E qual è la manifestazione fondamentale dell'amore? «È il perdersi, l'inabissarsi in ciò che si ama e il consi­derare come una nullità tutto il resto». L'amore fa che ognuno si veda quale veramente è, per poi orientare il proprio sguardo verso Colui-che-è: «Persino la vista del mio nulla, invece di affliggermi, mi aiuta a di­menticare ed a pensare soltanto a Colui che è tutto». Fratel Charles ha, nella luce di tanto ardore d'amore, una conoscenza viva del proprio nulla. Si potrebbe pensare che, di riflesso, si ripieghi dolorosamente su questo suo vuoto interiore; invece si offre qual è, con un amore tanto più grande quanto più si sente povero: offre la sua vita insignificante e quotidiana, comune e opaca. Per lui, l'essenziale d'una vita religiosa, d'una vita di consacrazione totale a Dio sta nel «darsi in pura perdita di sé davanti a Dio», «come incenso, come lampada calma e luminosa, come un suono melodio­so», nell'offrirsi in sacrificio a Dio dimenticando com­pletamente se stesso.

charles de foucauld, Opere spirituali, Milano 1960,84-86
In tutte le pagine dei suoi libri, Dio ci raccomanda i suoi figli poveri, i suoi figli diseredati. Ascoltiamo la sua voce: siamo i pa­dri, i fratelli, i figli di questi infelici; siamo la loro consola zio-ne, il loro rifugio, il loro asilo, il loro focolare, la loro casa paterna. Sa­remo così i padri, i fratelli, i figli di Gesù; la sua consolazione, il suo rifugio, il suo aiuto, il suo focolare, la sua casa. Non inquie­tiamoci per coloro ai quali non manca nulla, ai quali pensano tutti. Occupiamoci di coloro ai quali manca tutto, ai quali non pensa nessuno. Siamo gli amici di quelli che non hanno amici. Meditiamo le piaghe di Lazzaro piuttosto che far doni al ricco, per quanto ciò sia buono. Siamo i padri, i fratelli, i figli degli ab­bandonati, dei diseredati, dei miseri; saremo i padri, i fratelli, i fi­gli di Gesù [...].
Quanto dobbiamo stimare ogni essere umano, quanto dob­biamo amare ogni essere umano! È il figlio di Dio. Dio vuole che i suoi figli si amino tra loro come un tenero padre vuole che i suoi bambini si amino tra loro. Amiamo ogni uomo perché è no­stro fratello e perché Dio vuole che lo consideriamo e l'amiamo tenerissimamente come tale, perché egli è figlio di Dio beneamato e adorato!

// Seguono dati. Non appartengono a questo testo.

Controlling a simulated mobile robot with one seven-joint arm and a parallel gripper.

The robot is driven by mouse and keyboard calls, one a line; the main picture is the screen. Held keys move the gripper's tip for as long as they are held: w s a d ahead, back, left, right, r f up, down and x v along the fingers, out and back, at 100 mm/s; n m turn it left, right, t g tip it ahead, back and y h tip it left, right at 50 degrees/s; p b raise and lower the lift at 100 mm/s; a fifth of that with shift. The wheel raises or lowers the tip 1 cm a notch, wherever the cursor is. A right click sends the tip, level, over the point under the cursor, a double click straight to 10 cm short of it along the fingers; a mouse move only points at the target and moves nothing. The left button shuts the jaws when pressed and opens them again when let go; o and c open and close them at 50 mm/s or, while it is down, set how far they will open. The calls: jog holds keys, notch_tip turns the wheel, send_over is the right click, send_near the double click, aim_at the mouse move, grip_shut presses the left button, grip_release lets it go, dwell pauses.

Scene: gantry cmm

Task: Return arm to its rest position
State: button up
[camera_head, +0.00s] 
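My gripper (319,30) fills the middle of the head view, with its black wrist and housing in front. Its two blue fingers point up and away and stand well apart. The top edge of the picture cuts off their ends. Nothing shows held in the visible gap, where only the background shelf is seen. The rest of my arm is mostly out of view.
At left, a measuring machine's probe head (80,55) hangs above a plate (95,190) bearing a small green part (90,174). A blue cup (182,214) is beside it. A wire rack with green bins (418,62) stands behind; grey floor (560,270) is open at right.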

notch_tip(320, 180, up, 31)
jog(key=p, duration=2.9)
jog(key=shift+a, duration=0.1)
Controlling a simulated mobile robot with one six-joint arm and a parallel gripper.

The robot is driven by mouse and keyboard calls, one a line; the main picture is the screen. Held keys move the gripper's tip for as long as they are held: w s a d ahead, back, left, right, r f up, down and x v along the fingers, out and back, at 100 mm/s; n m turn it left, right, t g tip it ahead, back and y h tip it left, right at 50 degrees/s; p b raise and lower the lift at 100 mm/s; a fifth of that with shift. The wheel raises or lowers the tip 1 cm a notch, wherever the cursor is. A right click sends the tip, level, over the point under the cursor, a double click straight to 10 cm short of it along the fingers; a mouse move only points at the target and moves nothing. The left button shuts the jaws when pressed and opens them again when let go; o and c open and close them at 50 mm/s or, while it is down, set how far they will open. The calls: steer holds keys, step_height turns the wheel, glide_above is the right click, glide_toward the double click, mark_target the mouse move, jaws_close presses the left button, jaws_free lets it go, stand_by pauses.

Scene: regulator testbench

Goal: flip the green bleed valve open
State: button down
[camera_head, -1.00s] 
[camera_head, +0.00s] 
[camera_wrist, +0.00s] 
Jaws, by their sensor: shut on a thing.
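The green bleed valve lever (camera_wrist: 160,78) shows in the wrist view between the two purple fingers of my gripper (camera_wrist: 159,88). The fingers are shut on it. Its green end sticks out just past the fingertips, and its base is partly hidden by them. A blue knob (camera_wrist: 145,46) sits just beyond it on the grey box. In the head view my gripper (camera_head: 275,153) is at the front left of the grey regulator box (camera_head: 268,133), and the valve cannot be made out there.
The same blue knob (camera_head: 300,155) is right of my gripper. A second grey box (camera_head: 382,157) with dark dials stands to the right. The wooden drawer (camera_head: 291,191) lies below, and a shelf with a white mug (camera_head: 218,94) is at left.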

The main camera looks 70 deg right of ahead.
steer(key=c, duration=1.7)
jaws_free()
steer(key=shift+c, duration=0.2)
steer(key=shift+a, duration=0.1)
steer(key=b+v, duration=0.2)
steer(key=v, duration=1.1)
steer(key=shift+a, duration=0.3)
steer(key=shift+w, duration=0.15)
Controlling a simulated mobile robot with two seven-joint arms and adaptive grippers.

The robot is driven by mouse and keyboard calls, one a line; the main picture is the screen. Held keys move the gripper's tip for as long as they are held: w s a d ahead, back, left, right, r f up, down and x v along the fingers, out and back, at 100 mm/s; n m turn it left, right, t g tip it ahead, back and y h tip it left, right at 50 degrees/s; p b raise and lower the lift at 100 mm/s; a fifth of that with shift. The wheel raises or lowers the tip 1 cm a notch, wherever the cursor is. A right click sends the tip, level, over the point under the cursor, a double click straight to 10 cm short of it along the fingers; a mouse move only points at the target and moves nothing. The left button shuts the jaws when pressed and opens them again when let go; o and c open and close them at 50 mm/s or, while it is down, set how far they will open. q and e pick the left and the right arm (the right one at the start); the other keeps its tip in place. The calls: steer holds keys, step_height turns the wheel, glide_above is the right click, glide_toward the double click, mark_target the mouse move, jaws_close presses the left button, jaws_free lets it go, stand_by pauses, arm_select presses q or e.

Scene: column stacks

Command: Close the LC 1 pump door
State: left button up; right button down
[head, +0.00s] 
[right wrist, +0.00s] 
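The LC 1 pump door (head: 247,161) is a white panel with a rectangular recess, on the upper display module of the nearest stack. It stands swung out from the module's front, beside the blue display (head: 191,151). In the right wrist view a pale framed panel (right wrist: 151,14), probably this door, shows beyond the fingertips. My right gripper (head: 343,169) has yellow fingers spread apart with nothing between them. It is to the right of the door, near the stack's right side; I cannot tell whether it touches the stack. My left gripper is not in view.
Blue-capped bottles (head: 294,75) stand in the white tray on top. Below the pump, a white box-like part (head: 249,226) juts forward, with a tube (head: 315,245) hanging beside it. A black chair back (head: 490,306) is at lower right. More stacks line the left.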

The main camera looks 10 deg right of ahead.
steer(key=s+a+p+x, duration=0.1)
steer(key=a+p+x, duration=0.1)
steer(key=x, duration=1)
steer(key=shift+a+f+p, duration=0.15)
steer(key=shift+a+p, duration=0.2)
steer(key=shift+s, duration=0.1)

Perché è costato il sangue di nostro Signore, coperto dal suo sangue come da un mantello, amato da Dio e da Gesù fino a consumare per lui il sacrificio del Calvario, ama­to da Dio fino a dare per lui suo Figlio, amato da Gesù in asso­ciazione, in imitazione, in unione, in conformità perfetta con Dio, e perciò fino ad immolare se stesso per lui. Amiamo quest'uomo che Dio ama in tutti gli istanti della sua vita, al quale egli dà con una pazienza e una bontà infinite, sino all'ultimo minuto della sua esistenza, i mezzi per vivere eternamente in cielo prenden­do parte in modo meraviglioso all'eredità divina. Stimiamo, amiamo dal profondo del cuore ogni uomo in vista di Dio, nostro Padre comune.